+++ Given information

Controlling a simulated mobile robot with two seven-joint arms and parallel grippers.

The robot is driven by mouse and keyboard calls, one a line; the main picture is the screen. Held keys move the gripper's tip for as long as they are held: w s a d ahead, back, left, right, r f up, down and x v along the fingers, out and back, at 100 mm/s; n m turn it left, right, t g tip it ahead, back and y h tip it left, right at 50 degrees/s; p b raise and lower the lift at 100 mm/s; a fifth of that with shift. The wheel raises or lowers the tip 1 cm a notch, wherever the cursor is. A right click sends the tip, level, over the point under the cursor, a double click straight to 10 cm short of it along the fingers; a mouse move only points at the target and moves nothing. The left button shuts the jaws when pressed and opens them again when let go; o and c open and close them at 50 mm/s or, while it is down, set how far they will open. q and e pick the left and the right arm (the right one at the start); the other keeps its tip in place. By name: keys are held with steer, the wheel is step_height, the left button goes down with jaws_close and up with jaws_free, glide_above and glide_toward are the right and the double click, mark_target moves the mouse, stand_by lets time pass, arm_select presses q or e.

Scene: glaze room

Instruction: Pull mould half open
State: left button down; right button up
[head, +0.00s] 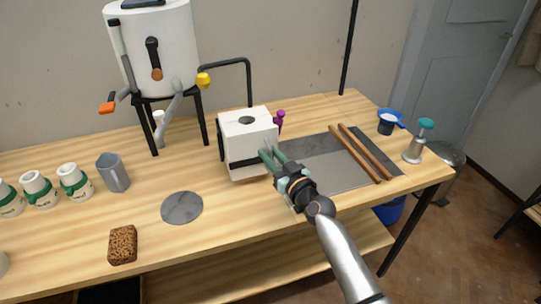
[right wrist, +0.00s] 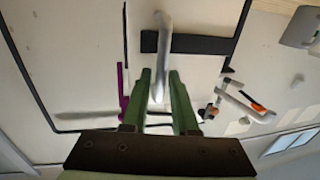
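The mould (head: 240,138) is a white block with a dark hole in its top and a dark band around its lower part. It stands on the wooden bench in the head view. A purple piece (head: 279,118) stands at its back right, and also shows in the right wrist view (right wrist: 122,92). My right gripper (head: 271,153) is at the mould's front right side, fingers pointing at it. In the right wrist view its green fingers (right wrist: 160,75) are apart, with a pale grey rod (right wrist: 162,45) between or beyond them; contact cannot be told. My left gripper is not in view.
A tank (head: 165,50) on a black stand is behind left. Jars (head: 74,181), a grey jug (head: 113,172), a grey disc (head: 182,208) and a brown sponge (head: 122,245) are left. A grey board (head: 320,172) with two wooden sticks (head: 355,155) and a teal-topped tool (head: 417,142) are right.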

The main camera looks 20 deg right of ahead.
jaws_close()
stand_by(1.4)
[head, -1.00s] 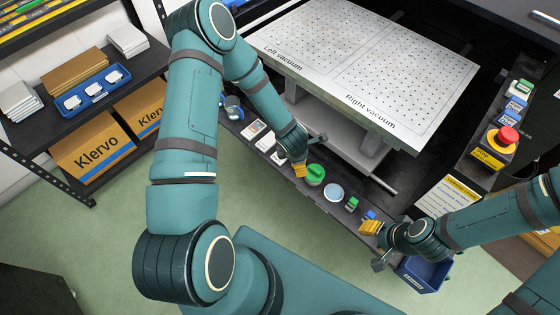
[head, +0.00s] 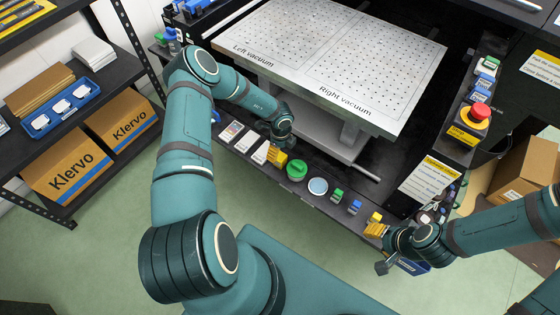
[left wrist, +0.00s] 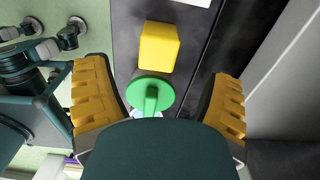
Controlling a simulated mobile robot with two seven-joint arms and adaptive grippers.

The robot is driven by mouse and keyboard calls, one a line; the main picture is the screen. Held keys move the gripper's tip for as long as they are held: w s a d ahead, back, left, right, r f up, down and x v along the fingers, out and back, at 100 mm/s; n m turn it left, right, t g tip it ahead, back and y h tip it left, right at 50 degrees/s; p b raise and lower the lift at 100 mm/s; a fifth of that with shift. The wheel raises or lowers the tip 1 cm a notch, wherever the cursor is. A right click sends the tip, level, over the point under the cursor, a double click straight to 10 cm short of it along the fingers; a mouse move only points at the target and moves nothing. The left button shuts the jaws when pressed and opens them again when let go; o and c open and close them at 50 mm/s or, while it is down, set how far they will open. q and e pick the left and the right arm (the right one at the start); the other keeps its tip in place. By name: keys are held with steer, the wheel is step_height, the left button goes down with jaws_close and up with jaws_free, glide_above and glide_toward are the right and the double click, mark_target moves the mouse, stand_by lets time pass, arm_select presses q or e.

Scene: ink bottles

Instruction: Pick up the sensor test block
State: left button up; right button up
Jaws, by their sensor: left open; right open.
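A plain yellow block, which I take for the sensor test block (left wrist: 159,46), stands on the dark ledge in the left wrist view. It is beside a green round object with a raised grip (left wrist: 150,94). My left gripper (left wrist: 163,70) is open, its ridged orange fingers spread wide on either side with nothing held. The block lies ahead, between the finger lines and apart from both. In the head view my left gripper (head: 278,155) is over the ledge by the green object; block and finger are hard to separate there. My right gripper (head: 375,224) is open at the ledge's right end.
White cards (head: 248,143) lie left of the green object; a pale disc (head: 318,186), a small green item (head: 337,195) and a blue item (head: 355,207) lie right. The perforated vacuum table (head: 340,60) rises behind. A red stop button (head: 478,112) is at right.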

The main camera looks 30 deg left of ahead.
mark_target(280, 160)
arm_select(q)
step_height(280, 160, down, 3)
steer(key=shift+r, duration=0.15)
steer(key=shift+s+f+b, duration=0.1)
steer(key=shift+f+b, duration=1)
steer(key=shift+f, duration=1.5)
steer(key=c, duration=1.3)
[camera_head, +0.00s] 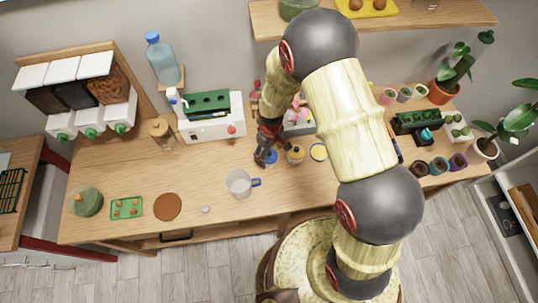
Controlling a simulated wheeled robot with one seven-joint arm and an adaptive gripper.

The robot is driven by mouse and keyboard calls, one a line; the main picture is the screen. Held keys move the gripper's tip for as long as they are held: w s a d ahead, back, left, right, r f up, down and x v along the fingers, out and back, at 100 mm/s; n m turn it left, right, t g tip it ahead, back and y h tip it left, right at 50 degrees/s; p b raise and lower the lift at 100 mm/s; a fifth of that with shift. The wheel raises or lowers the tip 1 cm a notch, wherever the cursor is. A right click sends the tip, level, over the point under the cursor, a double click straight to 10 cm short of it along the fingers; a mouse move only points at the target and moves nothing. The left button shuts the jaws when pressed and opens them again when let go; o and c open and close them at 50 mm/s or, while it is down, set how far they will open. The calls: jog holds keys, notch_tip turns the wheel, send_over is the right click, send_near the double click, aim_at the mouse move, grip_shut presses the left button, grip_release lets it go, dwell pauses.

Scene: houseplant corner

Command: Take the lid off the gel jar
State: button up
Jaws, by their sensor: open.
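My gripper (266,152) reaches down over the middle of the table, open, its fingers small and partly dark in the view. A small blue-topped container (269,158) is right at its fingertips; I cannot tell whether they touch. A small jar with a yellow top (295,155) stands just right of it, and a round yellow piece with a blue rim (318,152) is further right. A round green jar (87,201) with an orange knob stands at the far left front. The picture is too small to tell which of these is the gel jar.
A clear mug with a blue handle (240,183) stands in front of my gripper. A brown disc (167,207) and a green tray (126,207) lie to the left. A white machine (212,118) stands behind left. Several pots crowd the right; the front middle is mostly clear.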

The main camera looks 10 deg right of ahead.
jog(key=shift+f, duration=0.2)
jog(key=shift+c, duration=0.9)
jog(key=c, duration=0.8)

++++++
+++ Given information

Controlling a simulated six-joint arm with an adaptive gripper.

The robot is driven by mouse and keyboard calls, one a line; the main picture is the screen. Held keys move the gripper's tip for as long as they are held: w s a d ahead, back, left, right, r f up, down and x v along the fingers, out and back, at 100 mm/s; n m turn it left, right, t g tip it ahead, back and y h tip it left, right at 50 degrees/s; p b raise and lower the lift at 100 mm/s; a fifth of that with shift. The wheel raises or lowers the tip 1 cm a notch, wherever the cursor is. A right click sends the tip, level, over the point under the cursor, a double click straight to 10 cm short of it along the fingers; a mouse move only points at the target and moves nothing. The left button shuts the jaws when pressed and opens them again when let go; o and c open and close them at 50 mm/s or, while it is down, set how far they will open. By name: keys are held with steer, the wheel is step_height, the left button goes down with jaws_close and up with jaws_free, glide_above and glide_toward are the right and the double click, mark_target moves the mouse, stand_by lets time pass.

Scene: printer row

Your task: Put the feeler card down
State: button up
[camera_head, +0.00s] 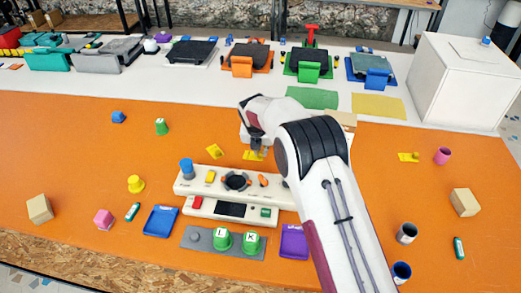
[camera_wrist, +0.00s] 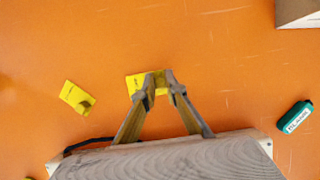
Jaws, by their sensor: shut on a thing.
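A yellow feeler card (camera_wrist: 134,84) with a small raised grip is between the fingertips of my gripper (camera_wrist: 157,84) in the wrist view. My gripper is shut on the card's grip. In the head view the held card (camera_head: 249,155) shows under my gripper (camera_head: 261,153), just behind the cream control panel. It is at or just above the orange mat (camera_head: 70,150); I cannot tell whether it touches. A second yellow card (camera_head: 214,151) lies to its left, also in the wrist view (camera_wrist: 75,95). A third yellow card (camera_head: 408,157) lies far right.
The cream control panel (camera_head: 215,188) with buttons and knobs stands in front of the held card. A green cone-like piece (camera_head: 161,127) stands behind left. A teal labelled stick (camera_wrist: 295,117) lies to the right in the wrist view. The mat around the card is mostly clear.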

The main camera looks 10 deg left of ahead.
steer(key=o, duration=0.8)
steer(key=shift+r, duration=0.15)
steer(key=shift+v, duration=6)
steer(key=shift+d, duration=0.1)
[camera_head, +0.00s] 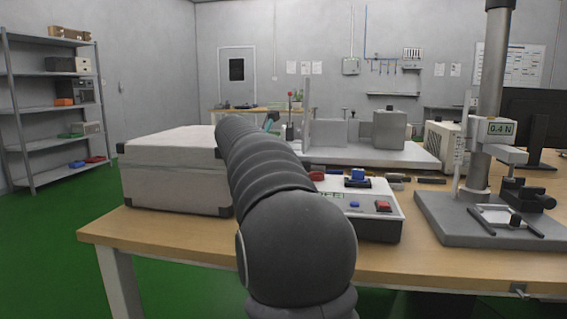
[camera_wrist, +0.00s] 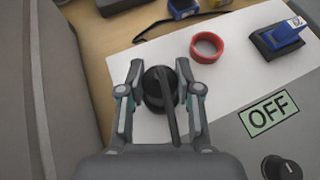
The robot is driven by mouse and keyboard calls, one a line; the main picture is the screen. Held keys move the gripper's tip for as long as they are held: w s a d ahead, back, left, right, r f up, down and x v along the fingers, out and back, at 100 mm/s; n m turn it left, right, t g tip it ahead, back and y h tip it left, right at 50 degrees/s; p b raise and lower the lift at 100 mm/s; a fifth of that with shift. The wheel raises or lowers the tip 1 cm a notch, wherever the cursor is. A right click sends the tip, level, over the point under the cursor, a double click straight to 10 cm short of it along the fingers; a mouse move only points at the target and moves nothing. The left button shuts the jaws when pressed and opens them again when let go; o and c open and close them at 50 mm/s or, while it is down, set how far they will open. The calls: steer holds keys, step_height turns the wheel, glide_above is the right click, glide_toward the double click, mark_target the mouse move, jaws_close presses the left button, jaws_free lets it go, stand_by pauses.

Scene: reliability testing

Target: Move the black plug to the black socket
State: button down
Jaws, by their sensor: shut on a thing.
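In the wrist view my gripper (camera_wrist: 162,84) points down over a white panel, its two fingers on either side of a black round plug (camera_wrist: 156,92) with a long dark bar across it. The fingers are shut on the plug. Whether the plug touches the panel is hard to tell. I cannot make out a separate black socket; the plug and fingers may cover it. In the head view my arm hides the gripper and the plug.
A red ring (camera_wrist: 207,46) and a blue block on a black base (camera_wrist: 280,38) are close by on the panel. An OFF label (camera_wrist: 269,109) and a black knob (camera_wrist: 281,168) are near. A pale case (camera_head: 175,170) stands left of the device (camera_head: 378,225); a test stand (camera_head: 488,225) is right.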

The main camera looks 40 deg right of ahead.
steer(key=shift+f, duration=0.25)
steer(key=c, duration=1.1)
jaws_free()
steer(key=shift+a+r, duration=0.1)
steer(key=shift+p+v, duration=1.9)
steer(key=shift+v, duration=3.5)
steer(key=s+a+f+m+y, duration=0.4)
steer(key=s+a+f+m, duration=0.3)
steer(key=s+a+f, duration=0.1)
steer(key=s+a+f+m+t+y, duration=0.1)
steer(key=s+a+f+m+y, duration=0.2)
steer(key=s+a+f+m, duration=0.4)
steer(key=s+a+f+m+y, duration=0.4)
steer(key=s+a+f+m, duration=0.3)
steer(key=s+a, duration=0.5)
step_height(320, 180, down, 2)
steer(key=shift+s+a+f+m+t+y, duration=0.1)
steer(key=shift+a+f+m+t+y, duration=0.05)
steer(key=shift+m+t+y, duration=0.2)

++++++

- _Given instruction_:
Search the data for the string "State". List each line that has it.

- _Exercise response_:
State: left button down; right button up
State: left button up; right button up
State: button up
State: button up
State: button down

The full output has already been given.